Le col de Riou est finalement vite franchi. Descente par les pistes de ski de Luz Ardiden. Puis s’en suit un parcours surréaliste hors sentier dans des pentes d’herbe. Chico est-il passé par là ? C’est idéal pour se flinguer ce qui me reste d’énergie dans les guiboles.

La poursuite de la descente sous un beau soleil passe plutôt bien. Sur les portions de bitume, je cours et j’arrive pour midi à Luz Saint Sauveur et sa base vie d’Esquièze. Là on joue le ravito en terrasse : soupe, pâtes, café…et revue de mes ampoules aux pieds. J’en compte 4. Ça devrait aller.

Il ne nous reste plus qu’un marathon à faire. C’est le point km où l’on sait maintenant que franchir la ligne d’arrivée est une hypothèse crédible. L’affaire n’est pas dans le sac, mais pas loin quand même, on le sait. Il est tant de repartir, mais je suis abîmé. Mes pieds, mes frottements me transforment en robocop. Ne parlons plus de vitesse.

Allez, encore une côte, une descente, et c’est fini. Il y a juste +2000 et 35 kilo à avaler.

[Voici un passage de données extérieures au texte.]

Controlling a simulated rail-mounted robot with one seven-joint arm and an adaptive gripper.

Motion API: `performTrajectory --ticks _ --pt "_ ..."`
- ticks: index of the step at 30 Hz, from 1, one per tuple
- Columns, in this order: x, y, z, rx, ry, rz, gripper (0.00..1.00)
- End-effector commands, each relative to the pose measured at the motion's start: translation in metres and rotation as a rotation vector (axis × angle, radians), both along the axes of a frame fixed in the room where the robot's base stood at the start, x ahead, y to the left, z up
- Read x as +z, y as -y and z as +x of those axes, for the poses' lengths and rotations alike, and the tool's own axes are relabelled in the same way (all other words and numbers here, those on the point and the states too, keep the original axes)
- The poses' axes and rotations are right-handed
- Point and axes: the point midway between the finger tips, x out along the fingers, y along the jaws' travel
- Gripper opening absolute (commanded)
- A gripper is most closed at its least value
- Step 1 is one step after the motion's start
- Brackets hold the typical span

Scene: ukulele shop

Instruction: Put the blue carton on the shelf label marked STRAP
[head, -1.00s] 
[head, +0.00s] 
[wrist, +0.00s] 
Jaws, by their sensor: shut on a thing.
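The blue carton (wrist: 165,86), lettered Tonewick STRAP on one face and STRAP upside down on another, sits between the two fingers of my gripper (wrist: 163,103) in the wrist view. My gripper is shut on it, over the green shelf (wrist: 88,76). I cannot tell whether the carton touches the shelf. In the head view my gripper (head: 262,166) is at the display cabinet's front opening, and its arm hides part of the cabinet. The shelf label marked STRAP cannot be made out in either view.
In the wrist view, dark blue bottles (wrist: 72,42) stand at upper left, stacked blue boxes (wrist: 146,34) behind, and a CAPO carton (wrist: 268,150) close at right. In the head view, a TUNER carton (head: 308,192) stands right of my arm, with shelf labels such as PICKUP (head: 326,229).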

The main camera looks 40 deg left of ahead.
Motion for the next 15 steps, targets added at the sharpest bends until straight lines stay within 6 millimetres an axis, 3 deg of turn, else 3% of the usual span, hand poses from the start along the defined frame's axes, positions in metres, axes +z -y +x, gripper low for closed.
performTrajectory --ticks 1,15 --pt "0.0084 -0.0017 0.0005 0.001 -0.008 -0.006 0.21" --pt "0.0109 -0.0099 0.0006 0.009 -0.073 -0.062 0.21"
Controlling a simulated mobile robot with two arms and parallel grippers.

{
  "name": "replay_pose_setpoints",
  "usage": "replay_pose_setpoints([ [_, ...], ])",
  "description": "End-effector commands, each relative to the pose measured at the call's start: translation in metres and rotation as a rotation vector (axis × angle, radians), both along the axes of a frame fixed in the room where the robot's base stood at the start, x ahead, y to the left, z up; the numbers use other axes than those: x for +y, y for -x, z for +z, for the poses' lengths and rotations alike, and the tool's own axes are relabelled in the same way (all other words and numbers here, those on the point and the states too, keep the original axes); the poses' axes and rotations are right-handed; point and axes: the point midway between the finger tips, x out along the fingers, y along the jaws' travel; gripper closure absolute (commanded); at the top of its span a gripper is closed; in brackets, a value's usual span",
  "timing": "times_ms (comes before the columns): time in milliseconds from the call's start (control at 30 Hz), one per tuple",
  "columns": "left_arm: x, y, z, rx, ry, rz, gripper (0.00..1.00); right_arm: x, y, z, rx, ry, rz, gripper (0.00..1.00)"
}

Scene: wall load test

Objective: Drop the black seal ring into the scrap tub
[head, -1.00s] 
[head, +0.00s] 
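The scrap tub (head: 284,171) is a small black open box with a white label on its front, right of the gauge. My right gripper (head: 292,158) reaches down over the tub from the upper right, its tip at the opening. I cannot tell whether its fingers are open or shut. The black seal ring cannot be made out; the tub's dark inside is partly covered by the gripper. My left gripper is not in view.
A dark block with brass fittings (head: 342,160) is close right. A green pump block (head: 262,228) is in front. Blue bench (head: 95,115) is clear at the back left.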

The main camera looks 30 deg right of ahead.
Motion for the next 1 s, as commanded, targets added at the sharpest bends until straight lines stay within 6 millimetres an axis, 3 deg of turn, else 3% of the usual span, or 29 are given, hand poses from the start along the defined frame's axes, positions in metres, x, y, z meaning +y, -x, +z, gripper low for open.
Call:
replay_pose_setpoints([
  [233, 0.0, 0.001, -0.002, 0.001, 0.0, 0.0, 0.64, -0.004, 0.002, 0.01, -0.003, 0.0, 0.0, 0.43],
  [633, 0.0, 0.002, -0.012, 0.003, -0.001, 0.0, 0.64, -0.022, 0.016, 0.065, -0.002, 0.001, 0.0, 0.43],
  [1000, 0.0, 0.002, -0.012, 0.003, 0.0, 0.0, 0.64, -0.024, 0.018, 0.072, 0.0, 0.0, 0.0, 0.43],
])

Sous le soleil on grimpe un chemin bien vertical, et dans un virage, je tente sans préavis une sieste de 10’ dans une herbe grasse. Bonheur absolue, la machine se met sur pause. On poursuit, avec une belle portion de route, alors je cours mais sans aucune vélocité. Enfin le ravito de Tournaboup au pied du col du Tourmalet. Encore des pompiers qui évacuent un mec…Hors de question de stopper plus de ¼ h ou mes moteurs caleront.

Les cailloux sont disposés de façon atroce. La montée commencera par une heure de douleur intense. Mes pieds ne supportent plus d’être posés par terre ! Rien que ça. Inflammations, traumatismes… Pas top. Un mec voit mon errance et me dit que c’est normal. Que faire ? « Pense à ta chanson préférée et ça passera ». Sympa le mec. Le pire c’est que ça fonctionne et je reprends du poil de la bête. On assistera à un magnifique coucher de soleil tout au long de la montée vers la Hourquette Nère, et puis le brouillard s’invite, drôle d’habitude. Mais c’est comme ça les Pyrénées.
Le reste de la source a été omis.